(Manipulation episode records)
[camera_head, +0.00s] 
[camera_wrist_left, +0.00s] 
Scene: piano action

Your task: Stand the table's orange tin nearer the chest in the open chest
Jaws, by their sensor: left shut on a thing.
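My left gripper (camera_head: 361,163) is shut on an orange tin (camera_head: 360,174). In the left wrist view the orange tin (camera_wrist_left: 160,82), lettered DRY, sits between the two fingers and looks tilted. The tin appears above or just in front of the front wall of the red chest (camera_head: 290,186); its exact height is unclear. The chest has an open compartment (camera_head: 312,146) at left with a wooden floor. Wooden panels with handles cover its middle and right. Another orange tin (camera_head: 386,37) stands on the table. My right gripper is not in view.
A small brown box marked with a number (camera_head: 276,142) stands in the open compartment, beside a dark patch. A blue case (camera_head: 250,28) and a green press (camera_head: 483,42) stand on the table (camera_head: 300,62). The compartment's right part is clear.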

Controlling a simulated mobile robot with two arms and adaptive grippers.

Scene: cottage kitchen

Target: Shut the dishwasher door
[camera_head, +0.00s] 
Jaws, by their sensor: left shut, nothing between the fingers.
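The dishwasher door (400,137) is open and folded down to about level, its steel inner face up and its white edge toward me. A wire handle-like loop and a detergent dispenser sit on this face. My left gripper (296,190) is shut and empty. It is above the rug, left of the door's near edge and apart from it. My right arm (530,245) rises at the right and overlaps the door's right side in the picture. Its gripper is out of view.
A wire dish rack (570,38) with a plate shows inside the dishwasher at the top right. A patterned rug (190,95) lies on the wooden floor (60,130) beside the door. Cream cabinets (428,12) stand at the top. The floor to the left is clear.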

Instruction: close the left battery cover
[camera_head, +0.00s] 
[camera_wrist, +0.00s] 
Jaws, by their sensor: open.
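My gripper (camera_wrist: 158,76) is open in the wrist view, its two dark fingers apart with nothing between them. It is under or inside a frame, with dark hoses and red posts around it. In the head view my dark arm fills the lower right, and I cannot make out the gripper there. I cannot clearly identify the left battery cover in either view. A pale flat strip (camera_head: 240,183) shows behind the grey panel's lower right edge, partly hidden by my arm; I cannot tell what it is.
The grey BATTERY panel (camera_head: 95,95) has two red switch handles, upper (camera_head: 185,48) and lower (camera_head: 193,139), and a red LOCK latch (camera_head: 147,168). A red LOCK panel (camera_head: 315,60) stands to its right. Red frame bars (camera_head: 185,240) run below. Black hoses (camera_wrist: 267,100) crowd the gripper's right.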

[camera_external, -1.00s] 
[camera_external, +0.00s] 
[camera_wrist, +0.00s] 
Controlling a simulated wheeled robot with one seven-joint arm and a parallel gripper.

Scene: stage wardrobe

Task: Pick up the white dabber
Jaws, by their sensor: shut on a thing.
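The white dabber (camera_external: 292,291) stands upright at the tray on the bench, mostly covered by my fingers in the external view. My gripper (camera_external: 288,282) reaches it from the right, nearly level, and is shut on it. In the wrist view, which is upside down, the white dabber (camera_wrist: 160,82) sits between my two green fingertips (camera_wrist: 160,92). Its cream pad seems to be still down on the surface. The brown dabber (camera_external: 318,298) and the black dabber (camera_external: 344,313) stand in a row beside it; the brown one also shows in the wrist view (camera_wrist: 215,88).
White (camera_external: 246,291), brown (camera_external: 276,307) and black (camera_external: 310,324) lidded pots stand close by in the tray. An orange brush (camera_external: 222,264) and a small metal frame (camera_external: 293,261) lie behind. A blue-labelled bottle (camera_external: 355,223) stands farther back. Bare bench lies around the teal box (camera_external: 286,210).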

- [PROBLEM STATEMENT]:
Say how many lines of the data include the word "robot". Nothing other than the number should be given.

- [RESPONSE]:
2